I Sill Don't Get It -- $1000 Khakis Edition

Tyler Cowen points out a stunning fact from the WSJ:

Some khaki pants are now selling for as much as $1055; $400 and $500 khaki pants are becoming common.

Last fall, I was wandering through SoHo with friends and we stumbled into Dolce & Gabbana. Did you know they have a children's section where you can spend $800 on a coat for your 4 year old?

It is pretty obvious that most of the benefits that are being enjoyed by these consumers is not related to their use of the actual good. That is, as long as it came with the right brand and marketing campaign, I could put just about any pair of khakis on the rack and people would still pay me the $1000.

I think this is weird. Essentially, in our system, we pay others (in the form of high prices) to create arbitrary differences in the social signals and emotions that are associated with certain products (or certain types of the same product). (Yet, as the ad post below points out, we have to be paid to watch the ads which are integral to creating many of these differences.)

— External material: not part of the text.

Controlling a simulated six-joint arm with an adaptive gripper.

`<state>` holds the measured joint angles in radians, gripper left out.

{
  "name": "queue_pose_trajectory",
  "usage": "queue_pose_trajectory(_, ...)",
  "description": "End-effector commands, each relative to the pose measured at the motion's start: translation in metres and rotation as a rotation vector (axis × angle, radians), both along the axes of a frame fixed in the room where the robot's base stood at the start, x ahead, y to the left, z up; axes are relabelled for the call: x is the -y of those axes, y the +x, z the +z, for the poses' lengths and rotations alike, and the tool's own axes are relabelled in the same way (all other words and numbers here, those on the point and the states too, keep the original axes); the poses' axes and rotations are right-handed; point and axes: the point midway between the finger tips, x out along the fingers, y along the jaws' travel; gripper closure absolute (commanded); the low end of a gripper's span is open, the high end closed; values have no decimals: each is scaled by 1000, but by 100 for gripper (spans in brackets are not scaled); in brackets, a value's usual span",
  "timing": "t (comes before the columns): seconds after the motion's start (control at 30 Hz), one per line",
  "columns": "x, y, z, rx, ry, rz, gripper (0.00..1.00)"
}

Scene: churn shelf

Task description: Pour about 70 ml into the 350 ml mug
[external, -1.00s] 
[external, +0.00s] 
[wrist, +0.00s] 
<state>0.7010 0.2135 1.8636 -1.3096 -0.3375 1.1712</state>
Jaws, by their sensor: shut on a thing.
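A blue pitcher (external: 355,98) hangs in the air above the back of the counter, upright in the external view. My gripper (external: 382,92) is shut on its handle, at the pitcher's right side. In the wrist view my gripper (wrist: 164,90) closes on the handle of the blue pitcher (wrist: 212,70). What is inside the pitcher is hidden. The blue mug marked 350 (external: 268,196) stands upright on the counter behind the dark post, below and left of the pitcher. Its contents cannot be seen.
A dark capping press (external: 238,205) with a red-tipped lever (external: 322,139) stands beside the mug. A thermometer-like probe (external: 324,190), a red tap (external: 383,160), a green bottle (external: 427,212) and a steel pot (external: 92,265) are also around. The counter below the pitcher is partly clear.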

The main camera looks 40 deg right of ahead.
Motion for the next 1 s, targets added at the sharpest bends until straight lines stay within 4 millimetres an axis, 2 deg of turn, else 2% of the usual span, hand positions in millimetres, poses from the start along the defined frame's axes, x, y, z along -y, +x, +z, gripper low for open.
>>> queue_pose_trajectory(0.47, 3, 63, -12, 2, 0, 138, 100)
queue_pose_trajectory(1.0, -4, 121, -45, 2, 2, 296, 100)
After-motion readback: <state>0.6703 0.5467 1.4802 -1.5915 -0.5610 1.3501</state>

And while I have argued that I think this is all pretty silly, the only reason we (as a society) should care is if this system somehow reduces social welfare. Ultimately, that is a tough debate. One the one hand, status goods serve as a carrot to motivate people to work. On the other hand, they also encourage people to steal and are associated with a variety of negative emotions (like envy). Further, the money spent on these goods is not lost. It is just transferred to other people. Jobs and wages are good. However, it is possible that this money could be spent in alternative ways (e.g., investing in capital or protecting African kids from malaria) which produce better jobs and wages or raise social welfare in some other significant way. Last, it is possible that most people would prefer this convention to go away, that we are in a bad equilibrium, and we'd be happy for someone to intervene and make it go away. One possible scenario is that, for whatever reason, there are a few people who care about this stuff and make their opinions known with vigor (a friend who is a professor at HBS related a story from one of her colleagues of a student criticizing a professor on a course evaluation for not wearing his pants "right"). Fear of offending these few leads many to follow along. Now, even though the vast majority of people don't care, it seems as though everyone cares. In this way, we get stuck in a bad equilibrium until enough people (or enough of those in "leadership" positions) coordinate to shift the norm (for a real example see the growth in the acceptance of business casual in the 90s).

Ultimately, I think there must be better ways to signal your identity and/or status to others. E.g., why not walk around with our net worth displayed on our cell phones, or, if we think that might over-encourage savings, why not display your total lifetime earnings up to that point? I like the total earnings thing -- it works as a signal because we could make it hard to fake, it encourages work, but consumption or saving are now totally up to you. And for those think this over emphasizes money, we could make the display color coded to match your emotional state (which we would measure daily using some hormone metric or a brain scan or something).

I like it. Let's go one step better, and figure out a way to calcuate the PDV of all your past and expected future incomes. That way, when a Harvard student switches from an econ major to art history, we'll all see the dramatic drop in their lifetime earnings. It will provide immediate feedback into the decisions we make about career choice. (Though it could cause some serious problems along and across the Charles River.)